**** Supplied records ****
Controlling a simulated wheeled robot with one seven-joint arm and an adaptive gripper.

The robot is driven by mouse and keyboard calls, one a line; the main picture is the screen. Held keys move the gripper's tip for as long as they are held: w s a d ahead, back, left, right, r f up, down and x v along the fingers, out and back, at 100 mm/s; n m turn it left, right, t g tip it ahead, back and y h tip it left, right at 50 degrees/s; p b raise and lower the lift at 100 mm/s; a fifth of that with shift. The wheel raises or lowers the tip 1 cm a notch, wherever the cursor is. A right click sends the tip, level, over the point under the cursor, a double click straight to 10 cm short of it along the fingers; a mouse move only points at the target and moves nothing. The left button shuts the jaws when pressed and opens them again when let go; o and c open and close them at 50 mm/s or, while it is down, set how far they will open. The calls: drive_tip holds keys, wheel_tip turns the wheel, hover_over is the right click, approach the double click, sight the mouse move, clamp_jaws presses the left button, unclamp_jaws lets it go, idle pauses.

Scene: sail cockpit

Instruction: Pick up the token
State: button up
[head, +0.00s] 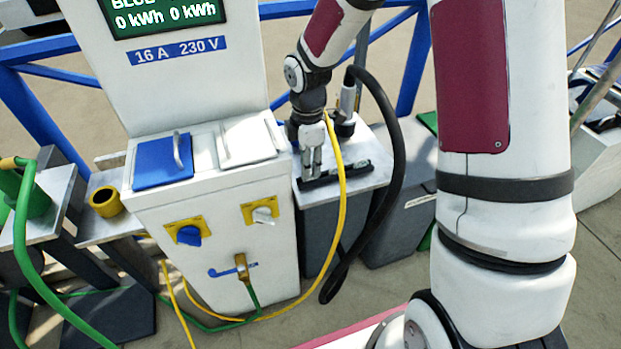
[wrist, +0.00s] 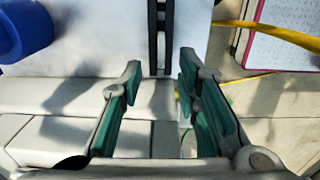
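I cannot make out a token in either view. A black slotted rail (head: 346,172) lies on a small pale table (head: 372,180) right of the white pedestal; it also shows beyond my fingers in the wrist view (wrist: 160,35). My gripper (head: 312,172) points down over the left part of this table, close to the rail. In the wrist view my gripper (wrist: 160,78) is open, with a wide gap between its green-padded fingers and nothing seen held. The fingers hide part of the rail in the head view.
The white pedestal (head: 225,215) stands left of my gripper, with a blue lid (head: 163,162). A yellow cable (head: 339,190) hangs beside my gripper and a black cable (head: 398,150) loops to its right. A blue cylinder (wrist: 22,28) shows in the wrist view.

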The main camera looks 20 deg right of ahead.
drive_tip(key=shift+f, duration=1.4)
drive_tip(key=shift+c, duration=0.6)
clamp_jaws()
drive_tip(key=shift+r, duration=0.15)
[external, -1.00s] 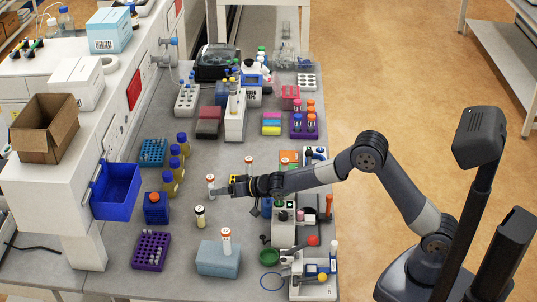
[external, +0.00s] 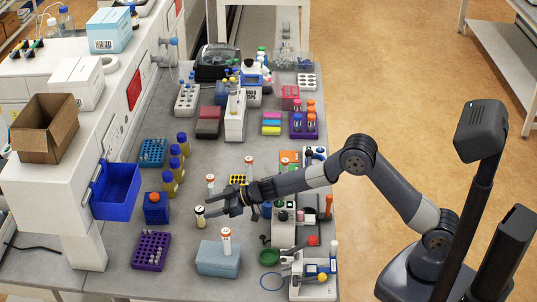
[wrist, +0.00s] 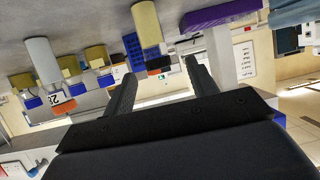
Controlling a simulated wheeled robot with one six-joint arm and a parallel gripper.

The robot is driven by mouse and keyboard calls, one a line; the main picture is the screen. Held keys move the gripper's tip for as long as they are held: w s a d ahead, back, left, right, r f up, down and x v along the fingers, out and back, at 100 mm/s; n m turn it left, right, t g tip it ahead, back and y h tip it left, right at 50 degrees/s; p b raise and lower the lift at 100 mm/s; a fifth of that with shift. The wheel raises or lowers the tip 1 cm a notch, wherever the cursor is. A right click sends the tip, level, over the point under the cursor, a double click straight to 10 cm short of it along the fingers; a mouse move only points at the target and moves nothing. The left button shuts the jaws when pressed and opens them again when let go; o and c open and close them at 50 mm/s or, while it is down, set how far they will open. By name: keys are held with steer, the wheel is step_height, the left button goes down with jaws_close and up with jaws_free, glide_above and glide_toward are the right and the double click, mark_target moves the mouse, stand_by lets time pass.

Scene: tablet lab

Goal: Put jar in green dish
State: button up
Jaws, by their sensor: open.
****
Your objective
Gather each line that holds "Controlling".

Solution for this problem
Controlling a simulated wheeled robot with one seven-joint arm and an adaptive gripper.
Controlling a simulated wheeled robot with one six-joint arm and a parallel gripper.

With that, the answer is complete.